## BEGIN MATERIAL PROVIDED

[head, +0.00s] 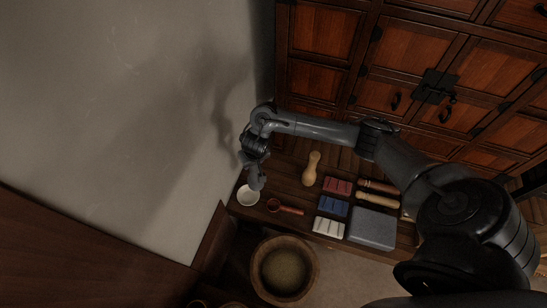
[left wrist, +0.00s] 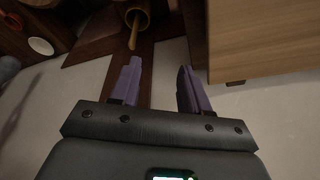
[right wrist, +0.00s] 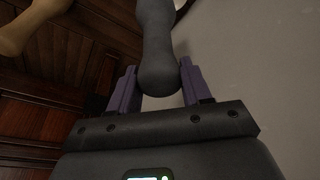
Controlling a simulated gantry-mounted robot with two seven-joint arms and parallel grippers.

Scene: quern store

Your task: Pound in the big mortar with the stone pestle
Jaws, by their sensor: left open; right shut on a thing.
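The stone pestle (right wrist: 157,50) is dark grey with a rounded end. My right gripper (right wrist: 157,88) is shut on it; in the head view the pestle (head: 257,181) hangs just above or at the small white bowl (head: 244,203), and I cannot tell whether they touch. A big round wooden mortar (head: 255,272) with grainy brownish-green contents stands lower, in front of the bench. My left gripper (left wrist: 158,75) is open and empty; it shows only in the left wrist view.
A wall stands left, a cabinet behind.

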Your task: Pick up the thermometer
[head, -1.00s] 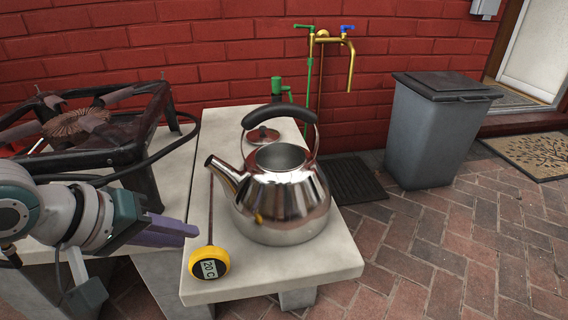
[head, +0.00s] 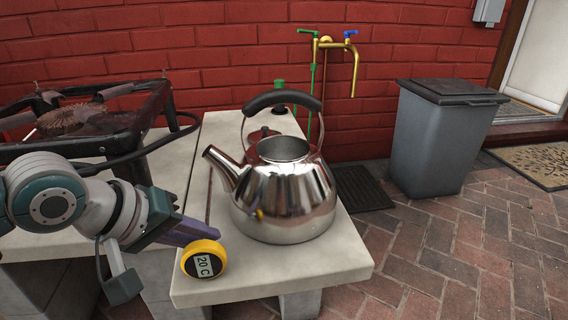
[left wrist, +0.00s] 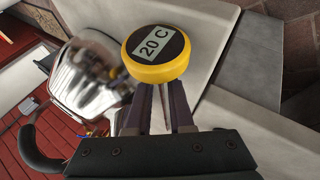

## END MATERIAL PROVIDED

TO DO: Every line containing the string "task" must be listed.

CORRECT RESPONSE:
Your task: Pound in the big mortar with the stone pestle
Your task: Pick up the thermometer

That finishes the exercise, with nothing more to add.